EXERCISE — Write the material out again, line by line, exactly as it is.

DATA ROWS —
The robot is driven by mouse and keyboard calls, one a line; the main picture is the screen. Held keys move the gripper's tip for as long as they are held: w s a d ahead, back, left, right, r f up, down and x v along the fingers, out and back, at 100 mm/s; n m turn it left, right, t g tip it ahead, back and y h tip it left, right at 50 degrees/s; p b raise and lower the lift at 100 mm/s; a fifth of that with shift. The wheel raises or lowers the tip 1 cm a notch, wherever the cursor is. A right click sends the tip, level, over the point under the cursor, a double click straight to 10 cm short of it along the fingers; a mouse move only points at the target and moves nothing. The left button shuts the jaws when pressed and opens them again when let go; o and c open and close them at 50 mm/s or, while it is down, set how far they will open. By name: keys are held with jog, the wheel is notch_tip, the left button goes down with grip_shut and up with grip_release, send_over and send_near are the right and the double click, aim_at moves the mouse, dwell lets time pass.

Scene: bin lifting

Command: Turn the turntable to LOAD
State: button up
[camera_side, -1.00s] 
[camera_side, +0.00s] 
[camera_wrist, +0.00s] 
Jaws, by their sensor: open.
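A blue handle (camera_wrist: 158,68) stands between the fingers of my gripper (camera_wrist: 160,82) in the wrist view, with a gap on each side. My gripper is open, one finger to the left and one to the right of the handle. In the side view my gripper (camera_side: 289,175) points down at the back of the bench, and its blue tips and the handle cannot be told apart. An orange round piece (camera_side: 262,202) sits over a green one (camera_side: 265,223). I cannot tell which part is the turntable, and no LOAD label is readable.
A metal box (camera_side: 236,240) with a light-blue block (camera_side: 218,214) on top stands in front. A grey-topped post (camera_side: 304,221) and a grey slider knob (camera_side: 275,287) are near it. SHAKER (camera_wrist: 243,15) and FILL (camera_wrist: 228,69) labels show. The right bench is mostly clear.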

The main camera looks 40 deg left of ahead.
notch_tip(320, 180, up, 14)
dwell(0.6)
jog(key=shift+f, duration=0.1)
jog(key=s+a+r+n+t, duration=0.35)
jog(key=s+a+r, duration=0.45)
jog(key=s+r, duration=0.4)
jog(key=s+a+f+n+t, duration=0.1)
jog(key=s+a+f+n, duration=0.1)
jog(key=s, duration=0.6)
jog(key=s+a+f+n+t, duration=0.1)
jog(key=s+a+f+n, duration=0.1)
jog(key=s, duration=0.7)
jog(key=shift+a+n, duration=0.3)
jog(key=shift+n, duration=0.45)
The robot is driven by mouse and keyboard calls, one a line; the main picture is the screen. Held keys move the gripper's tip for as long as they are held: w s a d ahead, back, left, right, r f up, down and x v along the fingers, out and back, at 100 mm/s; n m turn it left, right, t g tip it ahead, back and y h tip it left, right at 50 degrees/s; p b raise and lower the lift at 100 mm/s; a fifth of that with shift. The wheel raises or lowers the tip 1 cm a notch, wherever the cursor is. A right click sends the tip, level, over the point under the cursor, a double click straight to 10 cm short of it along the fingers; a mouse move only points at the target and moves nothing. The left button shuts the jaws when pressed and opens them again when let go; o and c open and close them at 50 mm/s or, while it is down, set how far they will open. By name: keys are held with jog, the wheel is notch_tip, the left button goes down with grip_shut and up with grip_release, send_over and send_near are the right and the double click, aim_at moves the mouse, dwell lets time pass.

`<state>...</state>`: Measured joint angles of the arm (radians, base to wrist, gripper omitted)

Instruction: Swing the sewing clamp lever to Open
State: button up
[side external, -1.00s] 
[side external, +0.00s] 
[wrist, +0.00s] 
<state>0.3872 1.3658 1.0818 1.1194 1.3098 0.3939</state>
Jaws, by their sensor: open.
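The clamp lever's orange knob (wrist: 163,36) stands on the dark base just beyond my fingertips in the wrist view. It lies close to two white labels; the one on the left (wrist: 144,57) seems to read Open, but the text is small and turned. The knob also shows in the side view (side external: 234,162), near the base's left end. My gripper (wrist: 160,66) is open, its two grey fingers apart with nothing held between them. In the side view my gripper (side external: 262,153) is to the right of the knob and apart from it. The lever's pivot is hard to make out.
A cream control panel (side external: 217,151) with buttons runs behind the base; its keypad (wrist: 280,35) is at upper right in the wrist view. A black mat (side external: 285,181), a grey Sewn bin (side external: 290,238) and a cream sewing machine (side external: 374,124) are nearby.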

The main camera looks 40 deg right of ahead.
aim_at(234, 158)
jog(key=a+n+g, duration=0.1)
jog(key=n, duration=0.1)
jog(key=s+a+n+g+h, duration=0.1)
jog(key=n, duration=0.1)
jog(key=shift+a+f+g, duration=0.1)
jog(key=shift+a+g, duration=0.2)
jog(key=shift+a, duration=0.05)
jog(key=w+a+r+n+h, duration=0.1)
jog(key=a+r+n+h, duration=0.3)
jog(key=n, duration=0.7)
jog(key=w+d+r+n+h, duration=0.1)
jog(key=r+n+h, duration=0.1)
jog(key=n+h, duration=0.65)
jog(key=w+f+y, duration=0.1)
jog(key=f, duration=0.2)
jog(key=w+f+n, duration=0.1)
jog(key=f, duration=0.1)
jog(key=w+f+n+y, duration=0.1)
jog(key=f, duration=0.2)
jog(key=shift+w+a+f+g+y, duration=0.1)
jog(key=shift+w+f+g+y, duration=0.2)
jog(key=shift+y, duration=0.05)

FULL RESPONSE —
The robot is driven by mouse and keyboard calls, one a line; the main picture is the screen. Held keys move the gripper's tip for as long as they are held: w s a d ahead, back, left, right, r f up, down and x v along the fingers, out and back, at 100 mm/s; n m turn it left, right, t g tip it ahead, back and y h tip it left, right at 50 degrees/s; p b raise and lower the lift at 100 mm/s; a fifth of that with shift. The wheel raises or lowers the tip 1 cm a notch, wherever the cursor is. A right click sends the tip, level, over the point under the cursor, a double click straight to 10 cm short of it along the fingers; a mouse move only points at the target and moves nothing. The left button shuts the jaws when pressed and opens them again when let go; o and c open and close them at 50 mm/s or, while it is down, set how far they will open. By name: keys are held with jog, the wheel is notch_tip, the left button goes down with grip_shut and up with grip_release, send_over and send_near are the right and the double click, aim_at moves the mouse, dwell lets time pass.

Scene: bin lifting

Command: Turn the turntable to LOAD
State: button up
[camera_side, -1.00s] 
[camera_side, +0.00s] 
[camera_wrist, +0.00s] 
Jaws, by their sensor: open.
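A blue handle (camera_wrist: 158,68) stands between the fingers of my gripper (camera_wrist: 160,82) in the wrist view, with a gap on each side. My gripper is open, one finger to the left and one to the right of the handle. In the side view my gripper (camera_side: 289,175) points down at the back of the bench, and its blue tips and the handle cannot be told apart. An orange round piece (camera_side: 262,202) sits over a green one (camera_side: 265,223). I cannot tell which part is the turntable, and no LOAD label is readable.
A metal box (camera_side: 236,240) with a light-blue block (camera_side: 218,214) on top stands in front. A grey-topped post (camera_side: 304,221) and a grey slider knob (camera_side: 275,287) are near it. SHAKER (camera_wrist: 243,15) and FILL (camera_wrist: 228,69) labels show. The right bench is mostly clear.

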The main camera looks 40 deg left of ahead.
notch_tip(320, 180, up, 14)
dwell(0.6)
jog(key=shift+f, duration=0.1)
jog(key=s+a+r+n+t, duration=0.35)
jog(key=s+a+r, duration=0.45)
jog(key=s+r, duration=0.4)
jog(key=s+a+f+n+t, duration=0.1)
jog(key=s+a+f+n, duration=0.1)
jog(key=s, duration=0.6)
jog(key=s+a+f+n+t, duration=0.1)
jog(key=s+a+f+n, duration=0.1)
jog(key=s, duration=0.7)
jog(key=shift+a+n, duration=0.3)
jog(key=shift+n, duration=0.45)
The robot is driven by mouse and keyboard calls, one a line; the main picture is the screen. Held keys move the gripper's tip for as long as they are held: w s a d ahead, back, left, right, r f up, down and x v along the fingers, out and back, at 100 mm/s; n m turn it left, right, t g tip it ahead, back and y h tip it left, right at 50 degrees/s; p b raise and lower the lift at 100 mm/s; a fifth of that with shift. The wheel raises or lowers the tip 1 cm a notch, wherever the cursor is. A right click sends the tip, level, over the point under the cursor, a double click straight to 10 cm short of it along the fingers; a mouse move only points at the target and moves nothing. The left button shuts the jaws when pressed and opens them again when let go; o and c open and close them at 50 mm/s or, while it is down, set how far they will open. By name: keys are held with jog, the wheel is notch_tip, the left button goes down with grip_shut and up with grip_release, send_over and send_near are the right and the double click, aim_at moves the mouse, dwell lets time pass.

`<state>...</state>`: Measured joint angles of the arm (radians, base to wrist, gripper omitted)

Instruction: Swing the sewing clamp lever to Open
State: button up
[side external, -1.00s] 
[side external, +0.00s] 
[wrist, +0.00s] 
<state>0.3872 1.3658 1.0818 1.1194 1.3098 0.3939</state>
Jaws, by their sensor: open.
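The clamp lever's orange knob (wrist: 163,36) stands on the dark base just beyond my fingertips in the wrist view. It lies close to two white labels; the one on the left (wrist: 144,57) seems to read Open, but the text is small and turned. The knob also shows in the side view (side external: 234,162), near the base's left end. My gripper (wrist: 160,66) is open, its two grey fingers apart with nothing held between them. In the side view my gripper (side external: 262,153) is to the right of the knob and apart from it. The lever's pivot is hard to make out.
A cream control panel (side external: 217,151) with buttons runs behind the base; its keypad (wrist: 280,35) is at upper right in the wrist view. A black mat (side external: 285,181), a grey Sewn bin (side external: 290,238) and a cream sewing machine (side external: 374,124) are nearby.

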The main camera looks 40 deg right of ahead.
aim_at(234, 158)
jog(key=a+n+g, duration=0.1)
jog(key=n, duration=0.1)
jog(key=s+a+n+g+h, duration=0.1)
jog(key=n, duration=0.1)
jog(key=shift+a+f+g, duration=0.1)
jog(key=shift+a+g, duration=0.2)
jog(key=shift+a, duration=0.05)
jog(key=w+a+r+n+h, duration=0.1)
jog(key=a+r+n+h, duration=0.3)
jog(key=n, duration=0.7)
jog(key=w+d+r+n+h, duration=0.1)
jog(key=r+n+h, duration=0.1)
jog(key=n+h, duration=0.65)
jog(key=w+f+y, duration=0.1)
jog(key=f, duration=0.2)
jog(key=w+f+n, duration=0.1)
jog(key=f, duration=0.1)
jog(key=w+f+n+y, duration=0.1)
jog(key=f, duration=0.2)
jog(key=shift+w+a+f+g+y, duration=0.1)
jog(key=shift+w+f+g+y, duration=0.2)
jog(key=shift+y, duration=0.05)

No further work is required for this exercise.